Welcome to the September 2010 SVPG newsletter.  This month we will be discussing the nationwide scope of our small law firm and the ways in which our practice is "friendly" to our clients.

We have reviewed in previous newsletters the unusual interaction between our firm and our clients:
  • from the warm phone greetings when you call -
  • to the informal though prompt communications with our staff -
  • to our firm's fixed quotes for our services -
  • to the absence of hourly billing and "nickel-diming" -
  • to the absence of telephone "hells" and to immediate 2-way communicating -
  • to the friendliness of our firm's responses to needs for last-minute conferences -
  • and to our team-oriented services where more than one professional can answer your questions -
Our firm seeks to help clients whether near our main offices or not.  The local friendliness when we personally meet with clients is extended to do services seamlessly for our clients throughout the nation.  As interaction software systems get better and use broader bands, our meetings and conferences with our clients almost begin to duplicate the friendly local feel.

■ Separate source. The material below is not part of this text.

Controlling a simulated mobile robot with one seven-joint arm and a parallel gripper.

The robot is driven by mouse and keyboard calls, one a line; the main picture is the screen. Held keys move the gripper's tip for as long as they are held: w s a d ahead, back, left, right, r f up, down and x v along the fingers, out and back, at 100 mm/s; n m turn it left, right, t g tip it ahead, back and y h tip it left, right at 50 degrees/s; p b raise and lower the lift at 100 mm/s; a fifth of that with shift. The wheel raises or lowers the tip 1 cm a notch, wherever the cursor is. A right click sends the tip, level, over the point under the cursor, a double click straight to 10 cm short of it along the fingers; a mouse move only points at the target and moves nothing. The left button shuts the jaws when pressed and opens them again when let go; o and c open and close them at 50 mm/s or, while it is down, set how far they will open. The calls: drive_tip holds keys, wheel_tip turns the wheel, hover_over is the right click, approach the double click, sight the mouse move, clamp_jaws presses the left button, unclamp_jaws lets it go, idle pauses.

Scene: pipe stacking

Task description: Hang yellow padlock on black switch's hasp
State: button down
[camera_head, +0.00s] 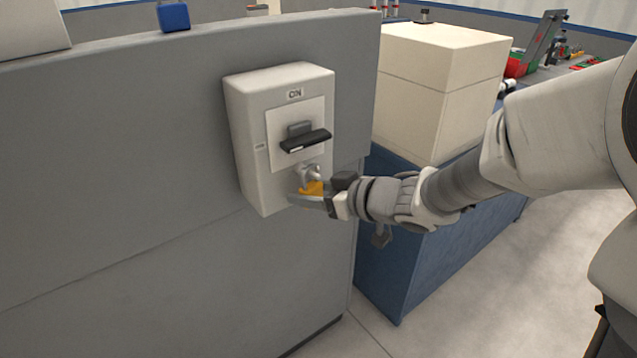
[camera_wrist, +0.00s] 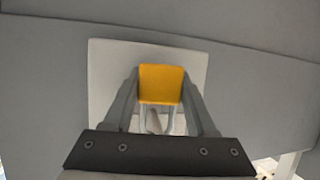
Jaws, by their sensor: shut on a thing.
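The switch box (camera_head: 247,140) is pale, marked ON, and mounted on a grey wall panel. Its black switch handle (camera_head: 306,141) sticks out near the middle. A small light metal hasp (camera_head: 308,172) shows just below the handle. My gripper (camera_head: 315,196) is shut on the yellow padlock (camera_head: 313,188) in front of the box's lower part, right at the hasp. In the wrist view the padlock (camera_wrist: 161,84) sits between my fingertips, with its shackle partly visible. I cannot tell whether the shackle is through the hasp or only beside it.
The grey panel (camera_head: 120,150) fills the left side. A cream box (camera_head: 440,80) stands on a blue cabinet (camera_head: 400,240) to the right, close behind my arm. A blue object (camera_head: 173,16) sits on the panel's top edge. Open floor (camera_head: 480,300) lies at lower right.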

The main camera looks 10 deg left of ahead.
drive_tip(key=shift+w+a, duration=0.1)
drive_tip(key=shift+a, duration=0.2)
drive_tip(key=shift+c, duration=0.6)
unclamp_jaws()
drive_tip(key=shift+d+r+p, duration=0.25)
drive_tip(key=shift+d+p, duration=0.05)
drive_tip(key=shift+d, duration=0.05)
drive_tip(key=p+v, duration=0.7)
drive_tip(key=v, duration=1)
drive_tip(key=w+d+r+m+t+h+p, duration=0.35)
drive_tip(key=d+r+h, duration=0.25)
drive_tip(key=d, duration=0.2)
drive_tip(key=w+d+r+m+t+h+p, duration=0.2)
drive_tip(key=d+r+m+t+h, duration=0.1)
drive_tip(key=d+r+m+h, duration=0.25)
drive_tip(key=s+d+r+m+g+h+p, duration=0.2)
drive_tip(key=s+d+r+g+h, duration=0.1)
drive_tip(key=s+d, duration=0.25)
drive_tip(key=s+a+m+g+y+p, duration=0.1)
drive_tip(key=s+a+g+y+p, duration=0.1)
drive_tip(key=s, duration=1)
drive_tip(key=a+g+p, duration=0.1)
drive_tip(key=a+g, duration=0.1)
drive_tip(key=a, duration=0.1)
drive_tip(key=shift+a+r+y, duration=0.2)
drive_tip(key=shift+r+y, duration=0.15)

Our geographically furthest clients compliment our reachability and presence despite time zone differences.  In time, we plan to have multiple satellite offices to even better expand services to our clients.  Lastly, every staff member at our firm must be devoted to helping clients better each day with the knowledge and skills needed in our profession.
"We don't need the hardhat to do the job quote."
SVPG hardhat
Intellectual Property News

PATENTS AND JOB CREATION

Judge Paul R. Michel (former chief judge of United States Court of Appeals for the Federal Circuit) recently co-wrote an article for the New York Times entitled "Inventing Our Way Out of Joblessness."  The article outlines the benefits that issuing patents could have on the economy and in job creation.

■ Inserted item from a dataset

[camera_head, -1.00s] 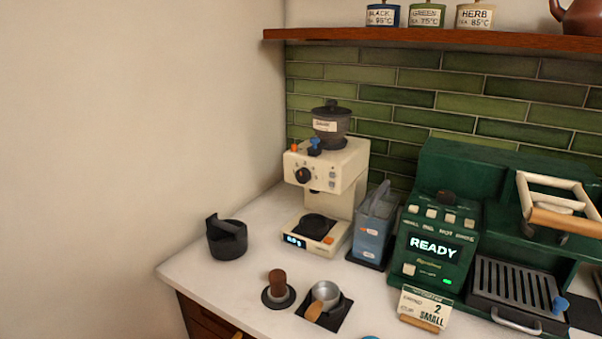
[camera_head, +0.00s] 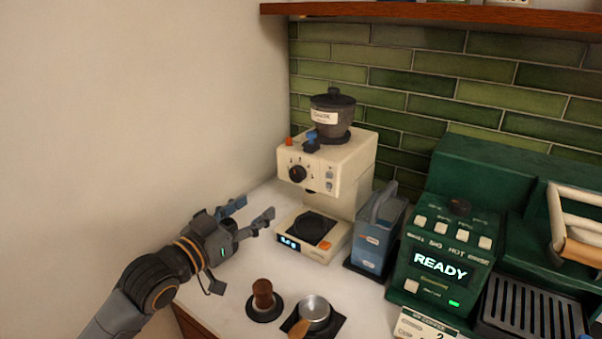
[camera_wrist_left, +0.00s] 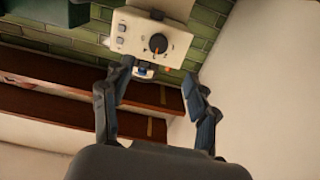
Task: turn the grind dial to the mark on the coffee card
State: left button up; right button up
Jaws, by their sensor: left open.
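The cream coffee grinder (camera_head: 345,165) stands at the back left of the counter. Its black grind dial (camera_head: 297,174) is on the front face, and in the left wrist view the dial (camera_wrist_left: 158,43) shows a pale pointer line. My left gripper (camera_head: 254,211) is open and empty, in front of the grinder, lower and to the left of the dial, apart from it. Its two fingers also show in the left wrist view (camera_wrist_left: 155,98), with the dial beyond the gap. The coffee card (camera_head: 426,326) is cut off at the bottom edge; part of its print is hidden. My right gripper is not visible.
A tamper (camera_head: 263,299) and a metal portafilter (camera_head: 314,310) sit on the counter below the grinder. A blue-grey container (camera_head: 377,236) stands right of it, beside the green coffee machine (camera_head: 447,262) reading READY. The wall closes the left side.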

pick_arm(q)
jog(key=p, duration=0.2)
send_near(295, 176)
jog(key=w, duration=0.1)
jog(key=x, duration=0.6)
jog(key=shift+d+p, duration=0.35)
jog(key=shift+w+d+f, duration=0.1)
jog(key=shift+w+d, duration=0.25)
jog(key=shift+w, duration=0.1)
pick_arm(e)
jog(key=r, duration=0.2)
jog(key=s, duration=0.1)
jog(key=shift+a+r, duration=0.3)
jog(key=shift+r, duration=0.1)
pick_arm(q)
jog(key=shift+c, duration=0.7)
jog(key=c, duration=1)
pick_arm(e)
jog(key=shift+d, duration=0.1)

Of note were the following suggestions for Congressional action:
  • Congress should give the patent office a budget of $1 billion to update the USPTO computer systems and hire and train Patent Examiners to clear the backlog of patents; and
  • Congress should establish a tax credit of up to $19,000 for every patent that a business receives ("[E]nabling [businesses] to recoup half of the average $38,000 in patent office and lawyers' fees spent to obtain a patent.").
The authors project that implementing the above suggestions would create about 2.5 million new jobs over three years.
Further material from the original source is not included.